[SOURCE RECORDS start]

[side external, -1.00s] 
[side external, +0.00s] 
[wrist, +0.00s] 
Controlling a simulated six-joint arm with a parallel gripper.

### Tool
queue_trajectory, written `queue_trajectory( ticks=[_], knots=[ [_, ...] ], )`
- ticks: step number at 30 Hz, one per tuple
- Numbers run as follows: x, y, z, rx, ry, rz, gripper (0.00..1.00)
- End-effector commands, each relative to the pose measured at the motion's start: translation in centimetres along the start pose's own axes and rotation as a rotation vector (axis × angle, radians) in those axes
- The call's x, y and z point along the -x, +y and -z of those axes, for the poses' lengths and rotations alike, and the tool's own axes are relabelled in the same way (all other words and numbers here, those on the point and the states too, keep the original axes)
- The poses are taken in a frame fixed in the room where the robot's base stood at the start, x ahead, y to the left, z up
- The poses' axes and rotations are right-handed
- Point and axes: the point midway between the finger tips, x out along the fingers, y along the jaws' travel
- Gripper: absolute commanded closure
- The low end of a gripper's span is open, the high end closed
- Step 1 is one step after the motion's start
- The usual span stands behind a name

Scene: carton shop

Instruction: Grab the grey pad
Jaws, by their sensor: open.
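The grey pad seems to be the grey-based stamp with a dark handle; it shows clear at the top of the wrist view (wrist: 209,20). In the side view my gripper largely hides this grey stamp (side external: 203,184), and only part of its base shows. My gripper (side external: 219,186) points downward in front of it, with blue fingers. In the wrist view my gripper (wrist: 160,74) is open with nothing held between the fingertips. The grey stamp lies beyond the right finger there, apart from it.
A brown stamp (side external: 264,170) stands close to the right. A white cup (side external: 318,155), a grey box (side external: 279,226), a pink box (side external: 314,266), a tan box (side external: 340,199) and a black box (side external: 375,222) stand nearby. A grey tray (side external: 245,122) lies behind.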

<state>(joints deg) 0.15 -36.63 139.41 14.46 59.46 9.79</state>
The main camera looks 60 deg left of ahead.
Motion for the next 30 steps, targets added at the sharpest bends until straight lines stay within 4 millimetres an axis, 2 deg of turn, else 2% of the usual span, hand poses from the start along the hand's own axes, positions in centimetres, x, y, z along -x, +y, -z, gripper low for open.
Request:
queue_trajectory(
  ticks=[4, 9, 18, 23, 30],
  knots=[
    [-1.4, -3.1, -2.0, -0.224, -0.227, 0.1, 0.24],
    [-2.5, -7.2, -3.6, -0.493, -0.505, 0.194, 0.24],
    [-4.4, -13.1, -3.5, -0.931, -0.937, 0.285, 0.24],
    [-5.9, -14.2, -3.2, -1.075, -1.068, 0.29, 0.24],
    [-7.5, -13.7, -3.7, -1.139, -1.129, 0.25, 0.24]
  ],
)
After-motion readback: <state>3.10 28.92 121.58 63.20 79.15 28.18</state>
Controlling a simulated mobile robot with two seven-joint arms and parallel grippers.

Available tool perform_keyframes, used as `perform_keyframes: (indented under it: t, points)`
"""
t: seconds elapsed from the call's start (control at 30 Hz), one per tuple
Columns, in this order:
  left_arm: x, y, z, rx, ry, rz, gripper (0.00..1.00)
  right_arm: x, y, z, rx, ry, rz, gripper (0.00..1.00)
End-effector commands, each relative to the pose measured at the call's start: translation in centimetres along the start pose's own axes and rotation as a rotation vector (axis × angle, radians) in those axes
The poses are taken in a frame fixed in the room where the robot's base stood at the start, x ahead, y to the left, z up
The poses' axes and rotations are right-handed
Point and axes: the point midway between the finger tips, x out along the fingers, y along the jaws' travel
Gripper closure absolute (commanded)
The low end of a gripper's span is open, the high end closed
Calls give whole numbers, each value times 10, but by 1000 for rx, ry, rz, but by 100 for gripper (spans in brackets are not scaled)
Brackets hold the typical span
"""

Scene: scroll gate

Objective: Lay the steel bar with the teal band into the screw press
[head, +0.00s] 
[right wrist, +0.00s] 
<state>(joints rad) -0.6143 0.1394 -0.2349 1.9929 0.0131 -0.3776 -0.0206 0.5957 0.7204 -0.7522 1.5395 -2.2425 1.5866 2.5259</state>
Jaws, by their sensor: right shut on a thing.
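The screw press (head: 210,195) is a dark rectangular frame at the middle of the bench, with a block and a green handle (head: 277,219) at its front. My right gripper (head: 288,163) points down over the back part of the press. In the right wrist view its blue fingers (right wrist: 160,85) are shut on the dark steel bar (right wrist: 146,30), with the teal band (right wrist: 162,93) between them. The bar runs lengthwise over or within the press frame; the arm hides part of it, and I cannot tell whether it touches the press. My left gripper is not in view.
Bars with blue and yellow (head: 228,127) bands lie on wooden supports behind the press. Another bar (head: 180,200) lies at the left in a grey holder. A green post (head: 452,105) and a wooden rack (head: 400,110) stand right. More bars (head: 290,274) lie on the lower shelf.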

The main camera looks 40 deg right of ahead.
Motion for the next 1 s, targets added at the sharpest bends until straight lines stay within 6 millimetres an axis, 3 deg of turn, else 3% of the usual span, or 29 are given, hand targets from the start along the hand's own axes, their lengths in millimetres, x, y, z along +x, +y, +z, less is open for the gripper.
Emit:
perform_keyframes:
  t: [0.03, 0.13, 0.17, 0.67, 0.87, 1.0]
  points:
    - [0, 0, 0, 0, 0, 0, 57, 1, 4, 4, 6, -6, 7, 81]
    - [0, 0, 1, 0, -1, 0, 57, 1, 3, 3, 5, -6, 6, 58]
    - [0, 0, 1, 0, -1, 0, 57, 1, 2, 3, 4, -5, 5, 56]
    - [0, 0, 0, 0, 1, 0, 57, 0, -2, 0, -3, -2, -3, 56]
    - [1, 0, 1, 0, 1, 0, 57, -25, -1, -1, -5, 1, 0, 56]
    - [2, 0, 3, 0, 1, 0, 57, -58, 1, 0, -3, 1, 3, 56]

[SOURCE RECORDS end]

> _GOAL OF THE EXERCISE_:
Among the records above, extract exactly the lines from the line with "Available tool perform_keyframes, used" to the line with "[head, +0.00s]", both lines included, and leave out the rest.

> _TASK OUTPUT_:
Available tool perform_keyframes, used as `perform_keyframes: (indented under it: t, points)`
"""
t: seconds elapsed from the call's start (control at 30 Hz), one per tuple
Columns, in this order:
  left_arm: x, y, z, rx, ry, rz, gripper (0.00..1.00)
  right_arm: x, y, z, rx, ry, rz, gripper (0.00..1.00)
End-effector commands, each relative to the pose measured at the call's start: translation in centimetres along the start pose's own axes and rotation as a rotation vector (axis × angle, radians) in those axes
The poses are taken in a frame fixed in the room where the robot's base stood at the start, x ahead, y to the left, z up
The poses' axes and rotations are right-handed
Point and axes: the point midway between the finger tips, x out along the fingers, y along the jaws' travel
Gripper closure absolute (commanded)
The low end of a gripper's span is open, the high end closed
Calls give whole numbers, each value times 10, but by 1000 for rx, ry, rz, but by 100 for gripper (spans in brackets are not scaled)
Brackets hold the typical span
"""

Scene: scroll gate

Objective: Lay the steel bar with the teal band into the screw press
[head, +0.00s] 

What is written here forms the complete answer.